In the mid-19th century the cities of southern Romania such as Bucharest, Craiova, Galaţi and Brăila attracted many Bulgarian revolutionary and political émigrés, such as Sophronius of Vratsa, Petar Beron, Hristo Botev, Lyuben Karavelov, Georgi Rakovski, Panayot Hitov, Evlogi Georgiev and Hristo Georgievi.[15] In his 1883 novelette Nemili-Nedragi ("Unloved and Unwanted"), Bulgarian national writer Ivan Vazov (1850–1921) describes the life of poor and nostalgic Bulgarian revolutionaries in Wallachia known as hashove (хъшове). Romania also turned into a centre for the organized Bulgarian revolutionary movement seeking to overthrow Ottoman rule: the Bulgarian Revolutionary Central Committee was founded in Bucharest in 1869. In the same year, the Bulgarian Literary Society (modern Bulgarian Academy of Sciences) was established in Brăila. Some of the Bessarabian Bulgarians were also ruled by Moldavia/Romania between 1856 and 1878 (during this time, in Bolgrad the first Bulgarian gymnasium has been opened: the Bolhrad High School), and all of them were under Romanian rule between 1918 and 1940. Today, they live in Ukraine and Moldova.
According to one estimate, the Bulgarian-originating population of the Romanian Old Kingdom and Transylvania (not including Bessarabia) by the time of the Liberation of Bulgaria in 1878 may have numbered up to one million.[20] According to official data from 1838, 11,652 Bulgarian families lived in Wallachia, meaning up to 100,000 people.[15]

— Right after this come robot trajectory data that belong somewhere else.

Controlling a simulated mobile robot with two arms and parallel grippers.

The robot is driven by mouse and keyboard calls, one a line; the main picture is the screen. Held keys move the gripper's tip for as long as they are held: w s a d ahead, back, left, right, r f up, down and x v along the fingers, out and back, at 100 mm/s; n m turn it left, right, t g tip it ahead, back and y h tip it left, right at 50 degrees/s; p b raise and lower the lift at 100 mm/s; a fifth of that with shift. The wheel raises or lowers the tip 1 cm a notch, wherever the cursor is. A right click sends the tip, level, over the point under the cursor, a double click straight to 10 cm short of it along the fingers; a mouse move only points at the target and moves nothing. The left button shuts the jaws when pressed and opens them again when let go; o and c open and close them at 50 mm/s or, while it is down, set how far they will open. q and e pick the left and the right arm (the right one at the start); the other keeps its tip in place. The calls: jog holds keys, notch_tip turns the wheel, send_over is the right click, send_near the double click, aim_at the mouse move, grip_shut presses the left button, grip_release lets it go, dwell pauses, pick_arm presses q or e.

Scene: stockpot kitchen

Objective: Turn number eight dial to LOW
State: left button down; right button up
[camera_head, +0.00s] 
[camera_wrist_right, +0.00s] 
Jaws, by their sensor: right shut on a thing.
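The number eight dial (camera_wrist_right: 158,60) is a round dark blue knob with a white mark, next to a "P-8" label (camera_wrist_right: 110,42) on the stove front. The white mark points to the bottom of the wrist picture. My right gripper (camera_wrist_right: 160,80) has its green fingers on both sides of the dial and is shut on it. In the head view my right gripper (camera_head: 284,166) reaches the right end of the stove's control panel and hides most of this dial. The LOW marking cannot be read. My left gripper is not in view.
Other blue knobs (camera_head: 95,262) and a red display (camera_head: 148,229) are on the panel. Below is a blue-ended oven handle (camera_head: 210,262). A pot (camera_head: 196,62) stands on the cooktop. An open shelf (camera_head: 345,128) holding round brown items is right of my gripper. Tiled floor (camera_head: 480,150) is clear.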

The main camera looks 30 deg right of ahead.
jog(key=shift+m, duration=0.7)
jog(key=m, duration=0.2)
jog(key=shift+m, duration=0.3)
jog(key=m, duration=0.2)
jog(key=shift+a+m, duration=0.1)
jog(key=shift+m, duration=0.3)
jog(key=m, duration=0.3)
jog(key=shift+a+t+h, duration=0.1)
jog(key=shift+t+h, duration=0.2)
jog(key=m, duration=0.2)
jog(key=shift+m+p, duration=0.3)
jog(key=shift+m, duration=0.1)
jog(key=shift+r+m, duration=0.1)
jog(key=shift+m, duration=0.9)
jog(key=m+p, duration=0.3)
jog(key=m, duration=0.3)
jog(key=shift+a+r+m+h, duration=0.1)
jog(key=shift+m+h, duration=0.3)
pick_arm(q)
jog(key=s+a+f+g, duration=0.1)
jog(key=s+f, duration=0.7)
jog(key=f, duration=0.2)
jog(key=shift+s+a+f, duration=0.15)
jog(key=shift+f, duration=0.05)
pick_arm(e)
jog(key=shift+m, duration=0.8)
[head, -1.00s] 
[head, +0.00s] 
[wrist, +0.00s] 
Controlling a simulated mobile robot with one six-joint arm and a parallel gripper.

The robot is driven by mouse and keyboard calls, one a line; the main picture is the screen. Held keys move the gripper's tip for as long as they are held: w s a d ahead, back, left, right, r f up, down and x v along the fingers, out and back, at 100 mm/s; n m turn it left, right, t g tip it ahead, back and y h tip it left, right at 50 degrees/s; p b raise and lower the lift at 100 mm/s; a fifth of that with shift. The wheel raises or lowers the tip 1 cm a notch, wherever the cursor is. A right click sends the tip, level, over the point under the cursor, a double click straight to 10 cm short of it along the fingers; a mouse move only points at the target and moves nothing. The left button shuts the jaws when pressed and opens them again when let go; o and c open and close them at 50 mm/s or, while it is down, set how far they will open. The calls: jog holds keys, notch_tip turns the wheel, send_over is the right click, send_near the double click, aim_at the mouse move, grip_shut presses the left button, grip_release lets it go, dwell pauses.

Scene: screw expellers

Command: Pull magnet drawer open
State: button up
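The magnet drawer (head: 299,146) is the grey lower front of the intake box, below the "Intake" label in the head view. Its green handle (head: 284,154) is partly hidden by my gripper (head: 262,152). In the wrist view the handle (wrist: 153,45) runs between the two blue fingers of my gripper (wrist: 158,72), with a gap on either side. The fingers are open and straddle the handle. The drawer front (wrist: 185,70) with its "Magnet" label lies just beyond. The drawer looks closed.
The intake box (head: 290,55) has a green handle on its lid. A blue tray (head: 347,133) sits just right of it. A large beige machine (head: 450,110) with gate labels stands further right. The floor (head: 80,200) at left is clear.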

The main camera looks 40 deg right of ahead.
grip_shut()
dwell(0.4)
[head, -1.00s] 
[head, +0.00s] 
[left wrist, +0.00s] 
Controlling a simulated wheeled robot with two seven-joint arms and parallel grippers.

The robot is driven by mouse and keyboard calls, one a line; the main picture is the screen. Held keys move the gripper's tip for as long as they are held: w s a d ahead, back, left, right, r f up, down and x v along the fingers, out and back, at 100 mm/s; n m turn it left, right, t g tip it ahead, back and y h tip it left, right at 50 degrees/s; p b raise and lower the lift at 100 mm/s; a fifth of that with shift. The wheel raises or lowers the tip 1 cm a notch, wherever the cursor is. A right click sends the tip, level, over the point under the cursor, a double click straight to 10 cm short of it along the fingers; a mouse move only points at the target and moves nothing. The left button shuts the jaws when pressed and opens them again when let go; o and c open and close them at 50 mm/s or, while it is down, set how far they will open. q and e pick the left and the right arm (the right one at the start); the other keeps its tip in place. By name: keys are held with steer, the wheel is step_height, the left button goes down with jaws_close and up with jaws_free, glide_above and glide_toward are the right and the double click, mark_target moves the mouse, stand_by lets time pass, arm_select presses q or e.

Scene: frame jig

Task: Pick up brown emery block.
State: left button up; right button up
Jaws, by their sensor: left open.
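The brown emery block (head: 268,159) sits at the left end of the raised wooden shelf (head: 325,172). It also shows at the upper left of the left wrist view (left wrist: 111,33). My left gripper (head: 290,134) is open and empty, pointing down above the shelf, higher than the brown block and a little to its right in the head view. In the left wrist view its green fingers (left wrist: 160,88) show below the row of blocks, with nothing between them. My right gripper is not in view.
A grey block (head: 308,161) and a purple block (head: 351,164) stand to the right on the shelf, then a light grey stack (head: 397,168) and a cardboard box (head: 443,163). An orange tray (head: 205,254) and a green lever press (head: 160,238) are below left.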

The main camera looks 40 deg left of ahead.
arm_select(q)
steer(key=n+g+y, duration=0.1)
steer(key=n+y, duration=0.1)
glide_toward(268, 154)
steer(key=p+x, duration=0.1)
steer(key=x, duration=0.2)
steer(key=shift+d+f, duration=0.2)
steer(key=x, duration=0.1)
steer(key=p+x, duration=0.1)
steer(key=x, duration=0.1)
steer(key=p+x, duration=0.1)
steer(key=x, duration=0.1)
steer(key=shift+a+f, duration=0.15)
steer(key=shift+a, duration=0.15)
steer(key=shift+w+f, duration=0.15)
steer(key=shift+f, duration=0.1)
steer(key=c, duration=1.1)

Following the Liberation, members of all Bulgarian communities moved to the newly established Principality of Bulgaria, but a significant Bulgarian population remained in Romania. Although set to be ceded to Bulgarian as per the Treaty of San Stefano, the region of Northern Dobruja was awarded to Romania by the Congress of Berlin of 1878. The region had a compact Bulgarian population in the Babadag region, with Northern Dobruja Bulgarians numbering 35–45,000 in the late 19th century. Romania also ruled the Bulgarian-majority Southern Dobruja between 1913 and 1940, when it was ceded back to Bulgaria, with a population exchange between the Bulgarians of Northern Dobruja and the Romanian, Aromanian and Megleno-Romanian colonists in Southern Dobruja. Today, as an officially recognized ethnic minority, Bulgarians have one seat reserved in the Romanian Chamber of Deputies. There exist several organizations of the Bulgarians in Romania.[21][22]